While Treyarch made the
decision to shake things up in terms of single-player design, they
played it comparatively safe with this year’s multiplayer outing. The
competitive online space still feels very similar to every installment
since the original Modern
Warfare, albeit enhanced with a few
new features. The most interesting addition is the Pick 10 system,
which allows for players to craft a character loadout truly unique unto
themselves. Want to forego abilities in favor of a powerful primary
weapon and a souped-up side arm? You can do that. Want to carry only a
simple rifle, choosing instead to allocate your points towards perks
that raise your stats? It shall be done.

Pick 10 encourages
experimentation, rewards creativity, and ultimately takes the RPG-like
systems that have been in place since the original Modern Warfare to the next level.
BLOPS II also builds upon the constant encouragements and dangling
carrots that made the multiplayer of MW into a goliath of gaming. Not a
match goes by where you aren’t ranking up, meeting optional goals, or coming
within sight of a new perk. Even in a season as busy as this one, the
multiplayer in BLOPS II demands your time, but makes you more than
happy to part with your precious hours.

While the Pick 10 system is
immediately accessible yet incredibly deep, the map selection
available at launch doesn’t quite complement the rest of the
multiplayer. While not bad by any stretch of the imagination, the
digital battlefields included here don’t pop with quite the same
intensity as many of the other social features do. Though the locations
may be memorable, ranging from Los Angeles mansions to the deck of an
aircraft carrier, their specific geography leaves a bit to be desired.
Many maps lack multiple routes and auxiliary alcoves, leading to just a
handful of crucial choke points in each level where a majority of the
action will take place. I wanted to find a level that just clicked with
me in the same way that the Complex, Dust, and Blood Gulch did in their
respective titles. Instead, we’re left with an adequate-but-uninspired
set of maps.

black ops 2

Despite the disappointment that
stems from BLOPS II’s digital battlegrounds, I found that playing countless hours of
multiplayer really highlighted just how refined the technical aspects
of the entire series have become. The sound design an the impeccable
ability to deliver information to the player on a subconscious level. With a
good sound system, you’ll be able to pinpoint exactly where in the
environment your enemies are based solely on the placement of their gunfire.
Likewise, the sound a round makes when it hits another player informs
you of your accuracy even more so than the visuals do. The entire audio
package works in cohesion with a great framerate to create as solid a
technical base as our medium has in 2012. Now if only the art direction
could catch up with what’s beneath the hood and deliver colors other
than brown and grey, we might be onto something.

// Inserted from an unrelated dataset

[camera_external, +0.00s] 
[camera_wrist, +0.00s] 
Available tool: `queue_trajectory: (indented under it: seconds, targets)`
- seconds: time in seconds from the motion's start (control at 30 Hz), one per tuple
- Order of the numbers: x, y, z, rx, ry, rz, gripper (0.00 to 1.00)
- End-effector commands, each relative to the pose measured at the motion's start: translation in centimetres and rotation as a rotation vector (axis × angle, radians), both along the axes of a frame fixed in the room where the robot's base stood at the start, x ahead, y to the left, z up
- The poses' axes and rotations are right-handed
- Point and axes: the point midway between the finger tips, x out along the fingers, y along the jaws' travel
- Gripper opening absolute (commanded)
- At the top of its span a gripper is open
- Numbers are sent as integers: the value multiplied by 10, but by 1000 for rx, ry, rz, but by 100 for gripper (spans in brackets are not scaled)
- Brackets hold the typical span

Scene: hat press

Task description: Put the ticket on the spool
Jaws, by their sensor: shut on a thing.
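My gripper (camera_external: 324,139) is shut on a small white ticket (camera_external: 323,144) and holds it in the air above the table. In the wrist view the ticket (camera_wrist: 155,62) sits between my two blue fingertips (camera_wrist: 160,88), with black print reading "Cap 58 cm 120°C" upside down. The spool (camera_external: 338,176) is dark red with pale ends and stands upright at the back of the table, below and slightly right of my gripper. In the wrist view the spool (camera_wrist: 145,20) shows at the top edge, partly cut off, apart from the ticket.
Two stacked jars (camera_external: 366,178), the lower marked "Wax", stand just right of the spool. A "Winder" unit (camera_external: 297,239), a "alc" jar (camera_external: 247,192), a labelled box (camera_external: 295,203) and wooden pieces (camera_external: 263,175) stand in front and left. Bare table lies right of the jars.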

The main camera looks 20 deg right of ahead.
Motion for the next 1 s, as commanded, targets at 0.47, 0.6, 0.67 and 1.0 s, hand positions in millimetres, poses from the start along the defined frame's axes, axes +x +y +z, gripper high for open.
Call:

As I write this review, I’m finding it difficult to talk about BLOPS II as a single package rather than a trio of distinctly different games. Alongside the campaign
and multiplayer suite you also have zombies mode, which makes its third appearance
in the series. This time around, the highlight of this mode is Tranzit,
which Treyarch has been touting as their version of an undead campaign.
While this may be a bit of a misnomer, the mode still has enough depth
and unique mechanics to hold its own in an already crowded package.

Tranzit consists of a series of
small maps connected by a bus system that ferries you from
outpost-to-outpost. The bus runs on a schedule, meaning that if you
fail to get on within a certain period of time, you’ll have to hold up
against waves of the undead until it loops back around. While it’s
possible to hoof it on foot from one area to another, you’ll quickly
find that all sorts of beasts reside in the fog between the stops. But
the main draw of this mode lies in the bond that forms between the four
human players. In zombies, teamwork is not only encouraged, but
essential. The moment there’s a lull in communication, the entire
foundation of your playthrough will inevitably crumble apart. Calling
out weapon placement, making collective decisions on when to use a
power up, and knowing when to revive a teammate and when to concentrate
on finishing the wave all make for a social experience on par with Left 4
Dead. Nothing in BLOPS II felt
more gratifying than recovering from a seemingly hopeless situation in
this undead apocalypse.

blops 2

I was shocked by how many
tense, surprising, and just straight-up entertaining moments we
experienced throughout Tranzit. The various areas are impeccably
designed as self-contained sieges, and packed with a mass of detailed
layers that slowly peel away as your team survives longer into the
game. Chances are that your first few rounds will go less-than desired.
But with each failure comes knowledge, and your team will eventually
come up with a specific game plan for each location in Tranzit. The
further you make it into the campaign, the crazier the ideas and
mini-narratives you’ll discover. I don’t want to spoil these, because
unearthing them on your own is wildly rewarding. What I will say is
that fans of one of 2012′s more creative horror films will certainly be
able to spot where some of Treyarch’s inspirations lie.

I can honestly say that I
walked away from Black Ops II completely surprised. Not because of the
variety of content — the Call of Duty titles have never skimped on
delivering an ample amount of game. Rather, I was surprised with the
risks that Treyarch took in the name of delivering a unique and
creative experience. Not all of them paid off, but knowing that the
team was willing to eschew the safe route helped ward off any
stagnation that may have begun to creep into the series as of late. The
most telling thing I can say about Black Ops II is that it made me feel
a little bit better about the fact that Call of Duty is, and will
continue to be, a major envoy of our medium.